A cet effet, les Puissances protectrices pourront, en dehors de leur personnel diplomatique, désigner des délégués parmi leurs propres ressortissants ou parmi les ressortissants d'autres Puissances neutres. Ces délégués devront être soumis à l'agrément du belligérant auprès duquel ils exerceront leur mission.
Les représentants de la Puissance protectrice ou ses délégués agréés seront autorisés à se rendre dans toutes les localités, sans aucune exception, où sont internés des civils. Ils auront accès dans tous les locaux occupés par des internés civils et pourront s'entretenir avec ceux-ci, en règle générale sans témoin, personnellement ou par l'intermédiaire d'interprètes.
Les belligérants faciliteront dans la plus large mesure possible la tâche des représentants ou des délégués agrées de la Puissance protectrice. Les autorités militaires seront informées de leur visite.
Les belligérants pourront s'entendre pour admettre que des personnes de la propre nationalité des internés civils soient admises à participer aux voyages d'inspection.

ART.24.- En cas de désaccord entre les belligérants sur l'application des dispositions de la présente Convention, Puissances protectrices devront, dans la mesure du possible, prêter leurs bons offices aux fins de règlement du différend.
A cet effet, chacune des Puissances protectrices pourra, notamment, proposer aux belligérants intéressés une réunion de représentants de ceux-ci, éventuellement sur un territoire neutre convenablement choisi. Les belligérants seront tenus de donner suite aux propositions qui leur seront faites dans ce sens. La Puissance protectrice pourra, le cas échéant, soumettre à l'agrément des Puissances en cause une personne appartenant à une Puissance neutre ou une personnalité déléguée par le Comité international de la Croix-Rouge, qui sera appelée à participer à cette réunion.

ART.25.- Les dispositions qui précèdent ne font pas obstacle à l'activité humanitaire que le Comité international de la Croix-Rouge pourra déployer pour la protection des civils ennemis, moyennant l'agrément des belligérants intéressés.
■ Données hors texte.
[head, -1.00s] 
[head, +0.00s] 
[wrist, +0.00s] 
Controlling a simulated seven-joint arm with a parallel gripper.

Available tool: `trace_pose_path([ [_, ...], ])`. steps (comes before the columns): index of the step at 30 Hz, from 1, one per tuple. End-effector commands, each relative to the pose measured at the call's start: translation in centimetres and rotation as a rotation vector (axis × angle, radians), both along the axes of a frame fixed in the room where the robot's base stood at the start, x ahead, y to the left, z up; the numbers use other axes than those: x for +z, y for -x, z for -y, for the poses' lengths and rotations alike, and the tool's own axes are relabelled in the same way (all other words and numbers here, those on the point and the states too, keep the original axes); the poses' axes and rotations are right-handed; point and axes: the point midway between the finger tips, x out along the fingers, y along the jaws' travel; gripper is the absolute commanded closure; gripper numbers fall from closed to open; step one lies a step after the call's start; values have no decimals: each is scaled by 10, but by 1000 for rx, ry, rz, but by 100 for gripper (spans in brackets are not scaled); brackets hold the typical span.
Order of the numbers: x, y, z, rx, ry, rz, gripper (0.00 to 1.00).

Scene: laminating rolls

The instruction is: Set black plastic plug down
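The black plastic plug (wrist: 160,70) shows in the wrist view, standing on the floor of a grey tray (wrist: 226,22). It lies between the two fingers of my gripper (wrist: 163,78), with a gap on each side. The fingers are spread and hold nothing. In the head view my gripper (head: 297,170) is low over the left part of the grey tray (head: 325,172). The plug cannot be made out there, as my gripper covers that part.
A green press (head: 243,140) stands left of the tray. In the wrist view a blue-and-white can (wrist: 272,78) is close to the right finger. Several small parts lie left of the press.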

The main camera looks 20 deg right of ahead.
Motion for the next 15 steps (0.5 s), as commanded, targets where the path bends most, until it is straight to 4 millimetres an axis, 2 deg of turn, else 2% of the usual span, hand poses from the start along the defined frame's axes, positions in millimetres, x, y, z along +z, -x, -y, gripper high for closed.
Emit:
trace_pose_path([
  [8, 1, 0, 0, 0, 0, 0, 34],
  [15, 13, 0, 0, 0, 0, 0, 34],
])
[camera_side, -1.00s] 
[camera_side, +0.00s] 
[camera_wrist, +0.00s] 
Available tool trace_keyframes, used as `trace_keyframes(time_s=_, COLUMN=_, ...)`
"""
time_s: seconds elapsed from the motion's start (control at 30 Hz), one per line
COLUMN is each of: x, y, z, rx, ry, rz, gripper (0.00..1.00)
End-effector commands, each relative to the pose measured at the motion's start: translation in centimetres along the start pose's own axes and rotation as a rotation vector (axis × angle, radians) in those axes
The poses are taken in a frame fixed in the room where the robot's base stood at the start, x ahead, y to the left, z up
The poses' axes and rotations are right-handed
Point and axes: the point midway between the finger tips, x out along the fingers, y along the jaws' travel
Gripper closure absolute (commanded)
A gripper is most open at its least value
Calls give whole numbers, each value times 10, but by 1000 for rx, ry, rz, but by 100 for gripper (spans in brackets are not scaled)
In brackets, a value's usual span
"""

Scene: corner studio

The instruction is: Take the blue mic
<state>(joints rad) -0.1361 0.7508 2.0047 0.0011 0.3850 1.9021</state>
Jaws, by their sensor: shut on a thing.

SECTION III.- DISPOSITIONS FINALES.

ART.26.- La présente Convention, qui portera la date de ce jour, pourra jusqu'au ............................................. être signée au nom de tous les pays représentés à la Conférence.

ART.27.- La présente Convention sera ratifiée aussitôt que possible. Les ratifications seront déposées à Berne.
Il sera dressé du dépôt de chaque instrument de ratification un procès-verbal dont une copie, certifiée conforme, sera remise par le Conseil fédéral suisse aux Gouvernements de tous les pays au nom de qui la Convention aura été signée ou l'adhésion notifiée.

ART.28.- La présente Convention entrera en vigueur six mois après que deux instruments de ratification au moins auront été déposés.
Ultérieurement, elle entrera en vigueur pour chaque Haute Partie contractante six mois après le dépôt de son instrument de ratification.

ART.29.- A partir de la date de sa mise en vigueur, la présente Convention sera ouverte aux adhésions données au nom de tout pays au nom duquel cette Convention n'aura pas été signée.

ART.30.- Les adhésions seront notifiées par écrit au Conseil fédéral suisse et produiront leurs effets six mois après la date à laquelle elles lui seront parvenues. Le Conseil fédéral suisse communiquera les adhésions aux Gouvernements de tous les pays au nom de qui la Convention aura été signée ou l'adhésion notifiée.

ART.31.- L'état de guerre donnera effet immédiat aux ratifications déposées et aux adhésions notifiées par les Puissances belligérantes avant ou après le début des hostilités. La communication des ratifications ou adhésions reçues par des Puissances en état de guerre sera faite par le Conseil fédéral suisse par la voie la plus rapide.

ART.32.- Chacune des Hautes Parties contractantes aura la faculté de dénoncer la présente Convention. La dénonciation ne produira ses effets qu'un an après que la notification en aura été faite par écrit au Conseil fédéral suisse.
Celui-ci communiquera cette notification aux Gouvernements de toutes les Hautes Parties contractantes.
La dénonciation ne vaudra qu'à l'égard de la Haute Partie contractante qui l'aura notifiée.
En outre, cette dénonciation ne produira pas ses effets au cours d'une guerre dans laquelle serait impliquée la Puissance dénonçante. En ce cas, la présente Convention continuera à produire ses effets, au delà du délai d'un an, jusqu'à la conclusion de la paix et, en tout cas, jusqu'à ce que les opérations du rapatriement soient terminées.

ART.33.- Une copie, certifiée conforme, de la présente Convention sera déposée aux archives de la Société des Nations par les soins du Conseil fédéral suisse. De même, les ratifications, adhésions et dénonciations qui seront notifiées au Conseil fédéral suisse seront communiquées par lui à la Société des Nations.